While the salary cap for American sports leagues such as the NBA and NFL have been smashing successes testing the skill of most clubs front office, the same policy which so many in England want placed on Premier League clubs would lead to nothing short of a major competitive advantage for smaller clubs. Let me state that I have always supported salary caps in American sports leagues, because unlike international football they do not have a system of transfers and unlike international football they do not have a varying number of fixtures based on the number of competitions a club either enters or qualifies for. As someone who leans to the left politically I have always looked for the fair approach, even if it meant as it does in the case of the NFL imposing a socialistic system on the league. It’s not just socialism from an economic sense, but also from a societal sense in trying to promote smaller market clubs, and the have nots of American Football. As someone who saw the Green Bay Packers inability to compete in the 1980s, the 1990s and the salary cap coupled with the genius of Ron Wolf led to a rebirth of American Football’s most classic franchise. But sadly this could never work for Blackburn or Wigan in the Premier League because European Football is so different than the NFL.

Major League Soccer was perfectly American in its approach to a salary cap imposing the same hard cap that the NFL does, but then allowing bigger market teams to hide money and essentially misreport the salaries of top players who may have better offers to play elsewhere. However the MLS Salary Cap had a huge victim Thursday night and further evidence that it can never work in International Football. DC United is the crown jewel of MLS. They have more international trophies than the rest of the league combined and have continued to develop good players and scout well despite the restrictive nature of MLS. It is DC United that has single handily saved MLS’ reputation in Latin America where much skepticism prevails about the quality of football in the US. Without DC United, MLS would likely be called Much Lousy Soccer by far more than just Martin Samuel.

DC United subject to the same salary cap rules as the Chicago Fire, their slayers in the MLS Playoffs, played in three more competitions this season. While the Fire never left the United States to play a match, DC United had to travel to Honduras and Mexico twice. United all toll had played in eleven more competitive matches than the Fire and had logged far more frequent flier miles than the Fire as well, with midweek international matches coupled with weekend league matches. Yet unlike in Europe where the bigger clubs that participate in UEFA competition have a higher payroll, DC United did this with the same restrictive squad rules the rest of MLS including Chicago face. Making matters more complicated, DC United’s signature player, Jaime Moreno had to twice fly to South America for National Team duty down the stretch run of matches, again something no other MLS club had to deal with.
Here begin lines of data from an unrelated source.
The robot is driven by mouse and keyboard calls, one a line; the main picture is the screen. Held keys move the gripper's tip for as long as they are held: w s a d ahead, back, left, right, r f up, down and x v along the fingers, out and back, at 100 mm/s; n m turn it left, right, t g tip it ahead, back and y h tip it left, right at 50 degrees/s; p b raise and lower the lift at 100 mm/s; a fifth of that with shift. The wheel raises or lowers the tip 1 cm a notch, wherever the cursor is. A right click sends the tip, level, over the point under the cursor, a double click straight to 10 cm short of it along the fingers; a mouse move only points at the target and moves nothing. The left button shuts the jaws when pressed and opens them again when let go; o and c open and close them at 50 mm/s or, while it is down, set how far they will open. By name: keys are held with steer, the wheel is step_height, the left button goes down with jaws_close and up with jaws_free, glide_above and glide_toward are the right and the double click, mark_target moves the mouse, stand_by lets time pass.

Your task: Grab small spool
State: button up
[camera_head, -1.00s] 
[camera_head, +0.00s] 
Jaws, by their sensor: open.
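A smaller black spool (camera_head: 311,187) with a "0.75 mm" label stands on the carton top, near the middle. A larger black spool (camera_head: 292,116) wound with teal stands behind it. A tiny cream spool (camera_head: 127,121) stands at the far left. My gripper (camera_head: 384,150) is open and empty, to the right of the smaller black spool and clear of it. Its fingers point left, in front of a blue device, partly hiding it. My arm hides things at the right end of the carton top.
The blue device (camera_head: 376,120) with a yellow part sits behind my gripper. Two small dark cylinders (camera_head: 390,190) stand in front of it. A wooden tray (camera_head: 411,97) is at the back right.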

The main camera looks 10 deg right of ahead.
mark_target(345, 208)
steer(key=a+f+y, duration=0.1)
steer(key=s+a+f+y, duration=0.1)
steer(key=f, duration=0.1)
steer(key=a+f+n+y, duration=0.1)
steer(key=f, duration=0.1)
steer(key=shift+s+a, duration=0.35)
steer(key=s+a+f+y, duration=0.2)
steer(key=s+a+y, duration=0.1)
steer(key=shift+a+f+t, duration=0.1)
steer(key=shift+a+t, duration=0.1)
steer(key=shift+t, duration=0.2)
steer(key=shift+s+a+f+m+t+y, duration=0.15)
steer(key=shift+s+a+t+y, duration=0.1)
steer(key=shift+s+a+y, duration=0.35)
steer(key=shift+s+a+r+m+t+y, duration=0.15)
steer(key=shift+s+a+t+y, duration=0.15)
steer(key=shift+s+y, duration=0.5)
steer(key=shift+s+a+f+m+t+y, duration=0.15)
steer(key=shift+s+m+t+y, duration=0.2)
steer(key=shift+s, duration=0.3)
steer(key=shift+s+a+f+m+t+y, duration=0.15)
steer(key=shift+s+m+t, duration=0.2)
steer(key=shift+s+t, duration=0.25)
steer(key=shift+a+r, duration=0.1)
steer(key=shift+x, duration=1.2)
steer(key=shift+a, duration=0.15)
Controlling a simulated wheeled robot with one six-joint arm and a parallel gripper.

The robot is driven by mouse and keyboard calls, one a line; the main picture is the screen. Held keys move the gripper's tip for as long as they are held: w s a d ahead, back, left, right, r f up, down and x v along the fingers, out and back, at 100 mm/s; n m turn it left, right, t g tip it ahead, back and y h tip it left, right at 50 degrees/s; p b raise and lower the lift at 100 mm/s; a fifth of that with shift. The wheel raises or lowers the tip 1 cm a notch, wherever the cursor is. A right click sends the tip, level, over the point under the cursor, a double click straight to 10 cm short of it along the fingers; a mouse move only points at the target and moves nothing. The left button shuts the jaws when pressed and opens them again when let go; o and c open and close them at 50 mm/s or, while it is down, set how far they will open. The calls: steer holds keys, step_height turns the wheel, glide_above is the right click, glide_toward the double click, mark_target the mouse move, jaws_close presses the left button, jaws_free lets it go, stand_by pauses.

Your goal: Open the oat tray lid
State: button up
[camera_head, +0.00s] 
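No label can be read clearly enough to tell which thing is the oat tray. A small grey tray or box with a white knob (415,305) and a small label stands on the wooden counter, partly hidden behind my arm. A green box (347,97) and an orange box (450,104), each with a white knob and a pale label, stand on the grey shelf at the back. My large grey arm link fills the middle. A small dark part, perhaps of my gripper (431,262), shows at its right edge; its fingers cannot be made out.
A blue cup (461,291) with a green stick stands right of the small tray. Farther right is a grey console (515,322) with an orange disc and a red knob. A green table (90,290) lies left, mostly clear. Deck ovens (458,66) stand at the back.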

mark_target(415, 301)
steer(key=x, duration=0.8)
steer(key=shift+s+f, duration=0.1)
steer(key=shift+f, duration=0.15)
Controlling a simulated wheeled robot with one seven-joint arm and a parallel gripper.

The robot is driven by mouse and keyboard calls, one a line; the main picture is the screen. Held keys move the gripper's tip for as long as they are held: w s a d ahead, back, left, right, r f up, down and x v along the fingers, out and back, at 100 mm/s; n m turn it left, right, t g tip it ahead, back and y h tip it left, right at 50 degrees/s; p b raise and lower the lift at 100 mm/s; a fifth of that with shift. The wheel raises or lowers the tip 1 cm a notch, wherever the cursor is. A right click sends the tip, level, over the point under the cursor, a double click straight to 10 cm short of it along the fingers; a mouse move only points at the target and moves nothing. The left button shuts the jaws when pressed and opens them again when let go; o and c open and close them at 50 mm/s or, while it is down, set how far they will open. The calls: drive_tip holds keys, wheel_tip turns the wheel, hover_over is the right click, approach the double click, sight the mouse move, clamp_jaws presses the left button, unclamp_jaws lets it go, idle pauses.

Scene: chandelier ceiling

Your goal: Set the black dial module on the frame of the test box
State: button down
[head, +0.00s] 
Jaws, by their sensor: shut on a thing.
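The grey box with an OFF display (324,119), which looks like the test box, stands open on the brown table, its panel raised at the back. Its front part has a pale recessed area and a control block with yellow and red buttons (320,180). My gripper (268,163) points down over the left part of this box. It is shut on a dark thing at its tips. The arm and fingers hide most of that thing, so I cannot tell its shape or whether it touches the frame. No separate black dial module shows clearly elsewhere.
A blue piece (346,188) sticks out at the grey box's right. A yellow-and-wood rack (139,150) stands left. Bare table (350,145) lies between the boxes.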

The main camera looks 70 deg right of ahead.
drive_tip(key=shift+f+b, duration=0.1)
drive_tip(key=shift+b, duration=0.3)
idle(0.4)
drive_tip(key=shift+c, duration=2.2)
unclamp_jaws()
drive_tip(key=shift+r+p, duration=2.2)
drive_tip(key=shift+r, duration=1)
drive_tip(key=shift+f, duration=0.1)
Another aspect of the MLS salary cap is that the transfer fees that help to sustain so many small clubs abroad are kept largely by the league under the cap system. So in other words no incentive financial or otherwise exists for clubs to actually develop players and then sell them off to more prestigious leagues abroad.

Thus we have in a nutshell what would happen in Europe if a salary cap were imposed. While in concept I want to look for ways to reign in the G-14 clubs that seem to be running amok and making football rules for themselves, MLS has taught us a salary cap is not practical in international football.